Malgré un contexte défavorable, Dumitru Diacov manifeste un bel optimisme. L’arrivée de Marian Lupu lui semble pouvoir ouvrir la voie à la désignation de celui-ci comme Président de la République les semaines à venir, et il me lance même une invitation à être le témoin de l’événement. A noter son vif sentiment francophile, qui lui fait encore plus regretter la tiédeur de l’Union Européenne et partant de la France dans la dénonciation des manquements au respect des règles de la démocratie par le pouvoir en place.

PARTI LIBERAL

Ce sont deux vice-présidents avec lesquels j’ai pu m’entretenir qui sont déjà totalement engagés dans la bataille législative à venir. A l’heure actuelle leur parti est une des principales forces d’opposition au parlement, avec en prime la Mairie de la capitale !

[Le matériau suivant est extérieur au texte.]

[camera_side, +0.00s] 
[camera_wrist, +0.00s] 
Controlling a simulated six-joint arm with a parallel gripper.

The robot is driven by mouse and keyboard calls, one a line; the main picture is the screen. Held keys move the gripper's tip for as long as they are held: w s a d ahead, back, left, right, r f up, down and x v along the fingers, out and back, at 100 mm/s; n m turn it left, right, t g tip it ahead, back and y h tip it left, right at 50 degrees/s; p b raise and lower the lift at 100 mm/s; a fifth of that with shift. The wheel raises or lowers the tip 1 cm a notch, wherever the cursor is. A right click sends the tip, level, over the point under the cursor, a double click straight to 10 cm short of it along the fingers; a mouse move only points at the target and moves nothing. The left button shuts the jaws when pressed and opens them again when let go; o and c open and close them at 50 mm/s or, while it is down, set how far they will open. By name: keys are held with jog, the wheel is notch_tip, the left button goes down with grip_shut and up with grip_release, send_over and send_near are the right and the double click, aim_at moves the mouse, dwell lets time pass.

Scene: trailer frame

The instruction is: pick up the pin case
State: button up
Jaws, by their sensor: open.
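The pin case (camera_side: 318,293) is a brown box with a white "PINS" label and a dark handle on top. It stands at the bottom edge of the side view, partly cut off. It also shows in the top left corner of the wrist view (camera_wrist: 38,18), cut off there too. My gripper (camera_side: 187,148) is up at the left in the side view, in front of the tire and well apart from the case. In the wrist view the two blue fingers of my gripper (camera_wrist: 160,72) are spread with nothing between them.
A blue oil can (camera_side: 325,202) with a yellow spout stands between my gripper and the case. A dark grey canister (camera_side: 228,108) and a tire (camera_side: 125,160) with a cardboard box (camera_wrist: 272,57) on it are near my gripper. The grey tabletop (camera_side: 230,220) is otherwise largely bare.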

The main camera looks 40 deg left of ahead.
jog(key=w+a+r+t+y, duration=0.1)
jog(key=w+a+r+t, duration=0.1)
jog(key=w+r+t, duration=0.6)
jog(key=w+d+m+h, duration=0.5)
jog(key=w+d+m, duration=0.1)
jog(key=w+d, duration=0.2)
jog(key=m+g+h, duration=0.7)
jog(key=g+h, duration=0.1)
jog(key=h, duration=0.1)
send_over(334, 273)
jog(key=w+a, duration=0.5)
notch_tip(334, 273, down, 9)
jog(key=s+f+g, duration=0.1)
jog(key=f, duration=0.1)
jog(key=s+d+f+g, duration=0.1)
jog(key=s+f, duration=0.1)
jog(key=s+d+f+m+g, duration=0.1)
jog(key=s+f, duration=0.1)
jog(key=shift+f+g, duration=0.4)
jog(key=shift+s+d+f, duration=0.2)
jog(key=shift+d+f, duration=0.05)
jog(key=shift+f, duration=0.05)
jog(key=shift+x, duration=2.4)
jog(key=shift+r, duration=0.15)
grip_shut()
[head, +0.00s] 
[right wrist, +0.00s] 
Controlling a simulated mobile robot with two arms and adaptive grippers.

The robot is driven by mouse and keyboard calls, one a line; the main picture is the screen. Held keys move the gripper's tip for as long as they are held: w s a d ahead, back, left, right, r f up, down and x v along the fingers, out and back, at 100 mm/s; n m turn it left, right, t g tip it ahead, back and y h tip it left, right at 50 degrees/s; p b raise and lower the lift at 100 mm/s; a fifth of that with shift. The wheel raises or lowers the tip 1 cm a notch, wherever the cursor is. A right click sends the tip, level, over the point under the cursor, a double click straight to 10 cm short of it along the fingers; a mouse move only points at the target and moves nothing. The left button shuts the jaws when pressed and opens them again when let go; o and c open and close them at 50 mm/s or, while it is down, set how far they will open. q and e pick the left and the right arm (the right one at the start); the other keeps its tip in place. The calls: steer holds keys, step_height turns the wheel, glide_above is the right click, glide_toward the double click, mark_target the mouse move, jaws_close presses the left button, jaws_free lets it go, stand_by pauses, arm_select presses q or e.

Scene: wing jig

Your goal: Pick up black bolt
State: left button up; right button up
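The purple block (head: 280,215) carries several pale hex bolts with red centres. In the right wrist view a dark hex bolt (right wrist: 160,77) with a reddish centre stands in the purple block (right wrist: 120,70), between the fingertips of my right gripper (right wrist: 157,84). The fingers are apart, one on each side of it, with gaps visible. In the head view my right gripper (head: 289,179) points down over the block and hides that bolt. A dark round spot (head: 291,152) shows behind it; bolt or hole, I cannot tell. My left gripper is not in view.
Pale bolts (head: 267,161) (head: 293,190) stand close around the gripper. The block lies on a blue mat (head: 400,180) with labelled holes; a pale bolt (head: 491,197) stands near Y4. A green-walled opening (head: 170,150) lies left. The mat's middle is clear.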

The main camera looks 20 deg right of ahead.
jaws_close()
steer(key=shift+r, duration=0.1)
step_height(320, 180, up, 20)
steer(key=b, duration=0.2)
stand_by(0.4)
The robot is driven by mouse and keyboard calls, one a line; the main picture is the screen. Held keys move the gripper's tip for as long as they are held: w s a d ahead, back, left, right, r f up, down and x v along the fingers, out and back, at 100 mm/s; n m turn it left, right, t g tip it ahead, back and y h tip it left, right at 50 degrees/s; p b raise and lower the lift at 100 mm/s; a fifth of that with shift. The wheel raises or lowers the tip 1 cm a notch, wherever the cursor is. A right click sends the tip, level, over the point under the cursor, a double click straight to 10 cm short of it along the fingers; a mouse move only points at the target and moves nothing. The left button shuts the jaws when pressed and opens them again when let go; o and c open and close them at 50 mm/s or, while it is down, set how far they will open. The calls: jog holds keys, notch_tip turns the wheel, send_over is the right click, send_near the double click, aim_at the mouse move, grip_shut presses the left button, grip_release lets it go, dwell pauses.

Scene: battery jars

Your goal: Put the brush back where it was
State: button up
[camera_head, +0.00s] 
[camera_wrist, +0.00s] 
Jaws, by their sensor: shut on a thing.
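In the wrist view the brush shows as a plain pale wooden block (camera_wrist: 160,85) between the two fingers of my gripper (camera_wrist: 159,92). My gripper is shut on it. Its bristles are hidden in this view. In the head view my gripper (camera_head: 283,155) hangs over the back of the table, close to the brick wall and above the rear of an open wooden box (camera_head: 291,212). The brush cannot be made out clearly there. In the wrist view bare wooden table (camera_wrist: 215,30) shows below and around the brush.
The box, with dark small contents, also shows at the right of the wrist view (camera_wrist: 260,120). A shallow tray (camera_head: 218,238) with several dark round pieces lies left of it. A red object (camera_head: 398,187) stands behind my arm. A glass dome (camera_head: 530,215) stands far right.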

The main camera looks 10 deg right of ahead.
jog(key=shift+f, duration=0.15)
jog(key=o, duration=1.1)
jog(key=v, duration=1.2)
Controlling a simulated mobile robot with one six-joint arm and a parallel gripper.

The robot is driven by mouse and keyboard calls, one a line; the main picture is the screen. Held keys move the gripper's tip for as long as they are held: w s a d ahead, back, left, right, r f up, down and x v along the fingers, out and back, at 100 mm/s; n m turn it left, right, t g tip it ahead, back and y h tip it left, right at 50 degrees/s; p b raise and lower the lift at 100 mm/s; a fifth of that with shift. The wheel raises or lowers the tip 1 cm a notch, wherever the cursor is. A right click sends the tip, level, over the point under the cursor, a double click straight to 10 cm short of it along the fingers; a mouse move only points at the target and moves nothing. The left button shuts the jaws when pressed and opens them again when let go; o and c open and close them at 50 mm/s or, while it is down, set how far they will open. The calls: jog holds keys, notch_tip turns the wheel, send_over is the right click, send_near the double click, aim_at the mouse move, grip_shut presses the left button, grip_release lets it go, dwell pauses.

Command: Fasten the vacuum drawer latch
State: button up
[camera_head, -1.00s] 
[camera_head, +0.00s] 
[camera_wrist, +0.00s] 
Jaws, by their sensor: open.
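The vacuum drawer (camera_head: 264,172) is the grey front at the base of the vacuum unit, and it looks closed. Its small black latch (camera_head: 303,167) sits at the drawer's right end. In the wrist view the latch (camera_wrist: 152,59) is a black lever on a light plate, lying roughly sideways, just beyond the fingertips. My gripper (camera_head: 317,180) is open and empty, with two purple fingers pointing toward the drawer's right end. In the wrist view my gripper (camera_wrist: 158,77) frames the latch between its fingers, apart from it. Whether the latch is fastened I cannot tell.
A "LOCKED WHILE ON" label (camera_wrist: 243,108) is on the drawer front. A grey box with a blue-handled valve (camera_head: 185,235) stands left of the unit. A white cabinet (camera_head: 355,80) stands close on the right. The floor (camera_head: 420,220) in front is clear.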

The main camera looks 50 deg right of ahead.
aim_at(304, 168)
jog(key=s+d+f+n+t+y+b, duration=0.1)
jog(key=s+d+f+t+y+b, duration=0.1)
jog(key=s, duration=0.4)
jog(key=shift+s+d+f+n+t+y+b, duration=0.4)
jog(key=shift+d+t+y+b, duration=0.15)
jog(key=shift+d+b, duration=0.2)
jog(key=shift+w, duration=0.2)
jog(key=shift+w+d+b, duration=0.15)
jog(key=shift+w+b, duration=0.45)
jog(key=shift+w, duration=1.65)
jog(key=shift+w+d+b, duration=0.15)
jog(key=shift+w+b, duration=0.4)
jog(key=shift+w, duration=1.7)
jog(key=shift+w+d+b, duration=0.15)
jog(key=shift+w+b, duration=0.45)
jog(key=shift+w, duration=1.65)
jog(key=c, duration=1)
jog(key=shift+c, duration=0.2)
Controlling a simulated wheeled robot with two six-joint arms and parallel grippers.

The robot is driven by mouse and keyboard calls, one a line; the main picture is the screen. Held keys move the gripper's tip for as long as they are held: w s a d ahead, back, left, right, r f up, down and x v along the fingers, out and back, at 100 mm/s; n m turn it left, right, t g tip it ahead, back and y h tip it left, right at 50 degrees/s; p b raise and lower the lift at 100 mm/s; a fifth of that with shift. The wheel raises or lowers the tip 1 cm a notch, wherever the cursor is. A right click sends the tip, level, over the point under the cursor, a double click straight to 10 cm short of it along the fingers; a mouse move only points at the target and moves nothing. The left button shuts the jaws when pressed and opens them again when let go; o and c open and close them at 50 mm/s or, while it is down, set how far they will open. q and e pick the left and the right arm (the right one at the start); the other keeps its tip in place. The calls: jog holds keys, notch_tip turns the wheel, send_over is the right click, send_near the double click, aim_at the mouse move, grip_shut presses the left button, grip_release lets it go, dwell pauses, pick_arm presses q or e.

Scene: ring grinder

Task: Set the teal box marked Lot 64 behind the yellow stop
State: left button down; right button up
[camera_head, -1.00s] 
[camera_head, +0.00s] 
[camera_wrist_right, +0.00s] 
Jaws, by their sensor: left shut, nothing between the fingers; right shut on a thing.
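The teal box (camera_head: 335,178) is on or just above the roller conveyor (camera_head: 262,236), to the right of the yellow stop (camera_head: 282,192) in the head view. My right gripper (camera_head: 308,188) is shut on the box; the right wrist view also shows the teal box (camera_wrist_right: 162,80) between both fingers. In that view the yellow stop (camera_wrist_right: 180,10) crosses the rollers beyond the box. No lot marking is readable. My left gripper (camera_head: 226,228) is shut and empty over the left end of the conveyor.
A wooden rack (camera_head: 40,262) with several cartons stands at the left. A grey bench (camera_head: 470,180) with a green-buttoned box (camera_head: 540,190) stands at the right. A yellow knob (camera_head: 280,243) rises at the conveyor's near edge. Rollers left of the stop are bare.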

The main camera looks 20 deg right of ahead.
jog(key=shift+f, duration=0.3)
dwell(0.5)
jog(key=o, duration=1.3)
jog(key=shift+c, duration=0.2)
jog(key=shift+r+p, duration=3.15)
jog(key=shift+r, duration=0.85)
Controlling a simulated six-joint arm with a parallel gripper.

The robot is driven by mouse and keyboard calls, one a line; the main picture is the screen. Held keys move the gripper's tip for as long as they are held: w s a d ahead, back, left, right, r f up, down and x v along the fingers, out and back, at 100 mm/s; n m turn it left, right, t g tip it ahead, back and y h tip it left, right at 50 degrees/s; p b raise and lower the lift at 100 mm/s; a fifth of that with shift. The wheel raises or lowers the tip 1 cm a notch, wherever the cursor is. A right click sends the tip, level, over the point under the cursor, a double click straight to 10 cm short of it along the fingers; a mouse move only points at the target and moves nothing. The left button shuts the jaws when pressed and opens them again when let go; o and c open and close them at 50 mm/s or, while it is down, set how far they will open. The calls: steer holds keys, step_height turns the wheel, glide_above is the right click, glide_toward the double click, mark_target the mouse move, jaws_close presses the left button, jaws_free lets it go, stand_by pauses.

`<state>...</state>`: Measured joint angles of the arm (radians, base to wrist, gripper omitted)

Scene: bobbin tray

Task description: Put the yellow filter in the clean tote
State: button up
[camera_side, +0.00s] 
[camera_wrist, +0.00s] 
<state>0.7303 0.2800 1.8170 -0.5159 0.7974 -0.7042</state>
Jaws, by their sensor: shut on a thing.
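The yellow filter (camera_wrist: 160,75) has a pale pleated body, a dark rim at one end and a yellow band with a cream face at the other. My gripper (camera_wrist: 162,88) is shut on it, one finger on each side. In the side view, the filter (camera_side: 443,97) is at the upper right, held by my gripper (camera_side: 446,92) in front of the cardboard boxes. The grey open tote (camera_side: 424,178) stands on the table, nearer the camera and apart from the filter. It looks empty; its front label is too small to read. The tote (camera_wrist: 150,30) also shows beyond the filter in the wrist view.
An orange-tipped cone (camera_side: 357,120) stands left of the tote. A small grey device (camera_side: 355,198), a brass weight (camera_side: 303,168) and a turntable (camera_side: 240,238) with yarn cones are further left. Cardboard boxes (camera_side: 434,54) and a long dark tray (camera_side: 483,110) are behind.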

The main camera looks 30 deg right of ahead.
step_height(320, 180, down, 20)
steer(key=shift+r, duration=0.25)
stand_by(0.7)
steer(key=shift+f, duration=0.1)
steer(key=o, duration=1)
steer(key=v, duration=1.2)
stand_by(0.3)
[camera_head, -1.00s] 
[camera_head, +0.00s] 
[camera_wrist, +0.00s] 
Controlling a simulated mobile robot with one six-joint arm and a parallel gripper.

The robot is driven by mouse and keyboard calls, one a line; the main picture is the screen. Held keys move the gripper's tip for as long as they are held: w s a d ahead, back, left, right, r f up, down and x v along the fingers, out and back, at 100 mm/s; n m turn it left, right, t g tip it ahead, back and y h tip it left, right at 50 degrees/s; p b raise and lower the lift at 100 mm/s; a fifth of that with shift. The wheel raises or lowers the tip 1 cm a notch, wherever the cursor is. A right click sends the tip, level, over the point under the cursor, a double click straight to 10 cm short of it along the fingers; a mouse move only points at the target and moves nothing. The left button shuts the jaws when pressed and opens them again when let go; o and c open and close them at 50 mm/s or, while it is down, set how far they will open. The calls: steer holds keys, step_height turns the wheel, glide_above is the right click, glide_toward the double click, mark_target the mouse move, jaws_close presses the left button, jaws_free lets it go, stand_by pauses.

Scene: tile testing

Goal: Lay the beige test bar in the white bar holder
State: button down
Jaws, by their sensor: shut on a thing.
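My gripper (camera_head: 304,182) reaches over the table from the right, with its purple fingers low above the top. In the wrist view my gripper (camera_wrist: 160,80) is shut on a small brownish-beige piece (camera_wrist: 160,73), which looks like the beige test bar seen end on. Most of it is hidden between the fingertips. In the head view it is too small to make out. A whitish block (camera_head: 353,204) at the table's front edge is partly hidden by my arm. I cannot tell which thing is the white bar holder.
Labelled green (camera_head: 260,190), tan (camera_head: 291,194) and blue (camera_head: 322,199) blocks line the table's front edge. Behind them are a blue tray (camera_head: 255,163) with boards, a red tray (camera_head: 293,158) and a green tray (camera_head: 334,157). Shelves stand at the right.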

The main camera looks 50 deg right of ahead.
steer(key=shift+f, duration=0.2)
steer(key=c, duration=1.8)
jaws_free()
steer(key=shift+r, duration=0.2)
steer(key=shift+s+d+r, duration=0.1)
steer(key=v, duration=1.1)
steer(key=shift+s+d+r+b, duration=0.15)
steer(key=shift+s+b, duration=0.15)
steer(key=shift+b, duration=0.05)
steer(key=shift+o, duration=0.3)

Corina Fusu est conseillère municipale. Epouse d’un metteur en scène important, qui a été co-auteur d’une pièce particulièrement forte, traduite en français, « Le septième Kafana » qui traite de la prostitution, elle émet les critiques les plus acerbes à l’égard du pouvoir actuel. Ainsi va-t-elle m’énumérer toutes les fraudes utilisées par le Parti Communiste :

  • listes électorales « gonflées » ;
  • votes multiples par une même personne, sachant que sur les cartes d’identité ne figure pas l’adresse ;
  • votes de personnes décédées.

Ensuite elle rend compte des événements qui ont suivi l’annonce des résultats des élections, insistant sur la provocation ourdie par le pouvoir en place ; ainsi considère-t-elle que l’assaut contre le parlement ne pouvait qu’être le fait de personnes connaissant parfaitement les lieux et non de jeunes qui spontanément auraient sans « guides » pénétré dans le bâtiment. Tout y a été méthodiquement cassé sans que la police n’intervienne (le parlement est à présent en reconstruction, ce qui détourne l’argent de l’Etat d’utilisations plus utiles à la société !). Le pire vint dans la nuit du 7 au 8 avril, avec des arrestations violentes et sans discernement.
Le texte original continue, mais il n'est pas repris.